Cheap motherboards fit for Ryzen 3000 and PCIe 4.0 set to launch in Q1

Asus X570 TUF motherboard

The AMD Ryzen 3000 ecosystem may be about to get a little cheaper. ASMedia has reportedly won the contract to produce AMD Ryzen B550 and A520 chipsets, which are expected to head into production immediately for shipment this side of 2020.

Following a protracted development cycle, likely due to controller technology constraints, ASMedia has finally net the ability to produce high-bandwidth PCIe 4.0 capable chipsets, China Times reports. It will hereafter be in charge of B550 and A520 chipsets, expanding its existing AMD Ryzen portfolio of X470, B450, X370, B350, A320, and A300 chipsets.

AMD uses in-house design teams for the enthusiast X570 chipsets, and will likely continue to do so. Motherboards fitted with the 500-series chipsets are the only available with mainstream PCIe 4.0 support, but have so far been an expensive venture.

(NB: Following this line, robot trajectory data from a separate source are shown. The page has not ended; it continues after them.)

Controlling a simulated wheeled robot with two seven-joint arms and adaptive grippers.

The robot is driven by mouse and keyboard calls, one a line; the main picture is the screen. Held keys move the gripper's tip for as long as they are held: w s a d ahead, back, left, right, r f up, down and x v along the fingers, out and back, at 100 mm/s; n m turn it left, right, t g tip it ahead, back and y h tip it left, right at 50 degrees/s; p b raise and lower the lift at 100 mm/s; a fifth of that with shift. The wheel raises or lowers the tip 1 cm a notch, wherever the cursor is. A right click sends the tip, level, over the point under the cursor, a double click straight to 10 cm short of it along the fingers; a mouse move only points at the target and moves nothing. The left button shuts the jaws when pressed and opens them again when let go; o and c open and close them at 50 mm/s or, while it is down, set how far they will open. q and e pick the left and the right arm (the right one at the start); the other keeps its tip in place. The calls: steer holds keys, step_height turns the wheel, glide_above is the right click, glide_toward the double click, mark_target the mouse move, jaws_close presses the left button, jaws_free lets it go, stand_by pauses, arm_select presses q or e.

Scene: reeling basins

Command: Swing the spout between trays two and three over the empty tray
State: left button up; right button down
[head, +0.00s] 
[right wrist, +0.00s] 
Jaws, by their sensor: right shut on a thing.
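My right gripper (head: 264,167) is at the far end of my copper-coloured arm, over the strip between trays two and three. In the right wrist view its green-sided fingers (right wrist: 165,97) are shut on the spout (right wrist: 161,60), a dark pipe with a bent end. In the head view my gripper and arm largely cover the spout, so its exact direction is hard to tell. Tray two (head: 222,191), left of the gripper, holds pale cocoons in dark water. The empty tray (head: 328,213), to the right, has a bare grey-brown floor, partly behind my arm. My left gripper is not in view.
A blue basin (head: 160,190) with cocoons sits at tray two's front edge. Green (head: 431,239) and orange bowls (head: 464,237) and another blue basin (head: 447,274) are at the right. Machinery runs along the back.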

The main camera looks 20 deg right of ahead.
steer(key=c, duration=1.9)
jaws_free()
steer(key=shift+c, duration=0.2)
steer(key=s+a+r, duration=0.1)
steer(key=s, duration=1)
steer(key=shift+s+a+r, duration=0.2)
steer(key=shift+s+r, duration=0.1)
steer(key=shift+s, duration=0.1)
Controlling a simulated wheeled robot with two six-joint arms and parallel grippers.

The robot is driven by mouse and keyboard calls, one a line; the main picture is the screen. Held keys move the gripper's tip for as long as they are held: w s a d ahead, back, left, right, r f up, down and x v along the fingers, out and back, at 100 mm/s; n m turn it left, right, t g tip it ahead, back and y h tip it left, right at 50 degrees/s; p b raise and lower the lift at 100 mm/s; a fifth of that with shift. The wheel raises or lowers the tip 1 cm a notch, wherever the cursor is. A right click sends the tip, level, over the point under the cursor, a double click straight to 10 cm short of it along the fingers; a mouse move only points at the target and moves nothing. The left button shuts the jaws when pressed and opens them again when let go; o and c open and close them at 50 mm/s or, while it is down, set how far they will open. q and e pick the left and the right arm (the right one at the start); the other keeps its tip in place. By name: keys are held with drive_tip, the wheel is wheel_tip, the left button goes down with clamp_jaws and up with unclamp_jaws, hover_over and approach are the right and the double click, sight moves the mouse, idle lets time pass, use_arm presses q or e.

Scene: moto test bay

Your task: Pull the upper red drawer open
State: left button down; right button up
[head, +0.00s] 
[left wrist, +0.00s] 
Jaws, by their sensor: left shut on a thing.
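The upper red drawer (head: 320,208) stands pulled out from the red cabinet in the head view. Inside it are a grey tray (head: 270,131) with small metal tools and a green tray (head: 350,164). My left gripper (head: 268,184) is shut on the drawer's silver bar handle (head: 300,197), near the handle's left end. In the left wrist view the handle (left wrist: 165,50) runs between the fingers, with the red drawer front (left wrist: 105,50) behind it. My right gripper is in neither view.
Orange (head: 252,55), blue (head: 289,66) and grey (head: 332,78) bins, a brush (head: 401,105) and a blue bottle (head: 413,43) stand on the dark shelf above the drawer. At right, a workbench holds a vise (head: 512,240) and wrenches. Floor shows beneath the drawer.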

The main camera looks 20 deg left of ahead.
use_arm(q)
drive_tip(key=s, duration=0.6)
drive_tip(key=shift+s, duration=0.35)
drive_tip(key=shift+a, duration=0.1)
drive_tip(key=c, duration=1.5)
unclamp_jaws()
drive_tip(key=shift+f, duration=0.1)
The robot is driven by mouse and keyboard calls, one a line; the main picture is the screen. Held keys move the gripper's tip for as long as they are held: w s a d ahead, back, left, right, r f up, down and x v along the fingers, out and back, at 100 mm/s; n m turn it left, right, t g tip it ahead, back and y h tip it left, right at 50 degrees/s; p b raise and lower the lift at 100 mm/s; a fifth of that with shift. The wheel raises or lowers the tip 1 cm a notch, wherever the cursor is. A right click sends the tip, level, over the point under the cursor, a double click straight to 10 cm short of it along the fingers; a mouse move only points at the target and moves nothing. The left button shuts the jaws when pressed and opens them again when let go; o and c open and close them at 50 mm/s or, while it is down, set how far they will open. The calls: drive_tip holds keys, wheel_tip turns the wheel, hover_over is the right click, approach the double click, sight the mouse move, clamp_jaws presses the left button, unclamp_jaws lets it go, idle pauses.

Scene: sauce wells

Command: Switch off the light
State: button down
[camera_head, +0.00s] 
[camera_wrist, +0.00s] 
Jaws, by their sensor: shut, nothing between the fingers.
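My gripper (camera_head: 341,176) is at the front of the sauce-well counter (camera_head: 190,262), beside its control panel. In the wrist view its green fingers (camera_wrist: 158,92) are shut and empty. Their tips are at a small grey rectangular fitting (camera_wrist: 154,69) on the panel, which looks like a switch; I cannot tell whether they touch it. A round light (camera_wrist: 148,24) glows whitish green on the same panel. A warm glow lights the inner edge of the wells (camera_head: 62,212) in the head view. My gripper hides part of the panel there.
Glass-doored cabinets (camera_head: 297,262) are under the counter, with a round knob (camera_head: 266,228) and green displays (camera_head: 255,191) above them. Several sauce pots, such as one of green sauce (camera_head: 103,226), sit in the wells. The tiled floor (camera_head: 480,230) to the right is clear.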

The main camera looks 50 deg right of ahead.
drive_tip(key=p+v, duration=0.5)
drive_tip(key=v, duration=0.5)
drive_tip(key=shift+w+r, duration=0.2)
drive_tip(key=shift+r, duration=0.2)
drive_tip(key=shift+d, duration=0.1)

Even the Asus TUF Gaming X570 Plus racking up a price tag of $165 (£181).

B550 motherboards are said to support (unconfirmed) two USB 3.2 Gen2 ports, six USB 2.0 ports, and eight SATA ports. Unlike X570, the PCH itself would not be fully PCIe 4.0 compliant. Rather it will offer just a single PCIe x16 slot, the one closest to the processor, and M.2 NVMe SSD slot with updated PCIe 4.0 connectivity, rumours suggest.

That would see at least one SSD and one GPU up-to-date with nearly double the bandwidth of PCIe 3.0. So far AMD Radeon RX 5500, 5600, and 5700 GPUs are all PCIe 4.0 compatible, needlessly so; and a handful of PCIe NVMe drives, such as those equipped with Phison’s initial controller or the Samsung 980 Pro.

Any benefit derived from PCIe 4.0 bandwidth will be entirely down to your workload. Humble gamers aren’t set to benefit all that much from the change, if at all according to our PCIe 4.0 benchmarks, but content creators shifting massive files around on a regular basis may notice the change.

With Ryzen 3000 CPU compatibility across the 400-series, it seems doubtful that there will be justification to shift to the latest chipset from the best AMD motherboards available right now. They will certainly be cheaper. But convincingly so? We’ll have to wait and see.

These motherboards may act as precursor to Ryzen 4000 CPUs on the desktop, expected to release later this year, which will likely be the last to support the AM4 socket stack.

ASMedia was reported to have netted B550 and A520 orders last year. However, at the time these motherboards were said to be lacking PCIe 4.0 support. The B550A chipset also made an appearance, further suggesting these motherboards would be more of a rehash than a refresh.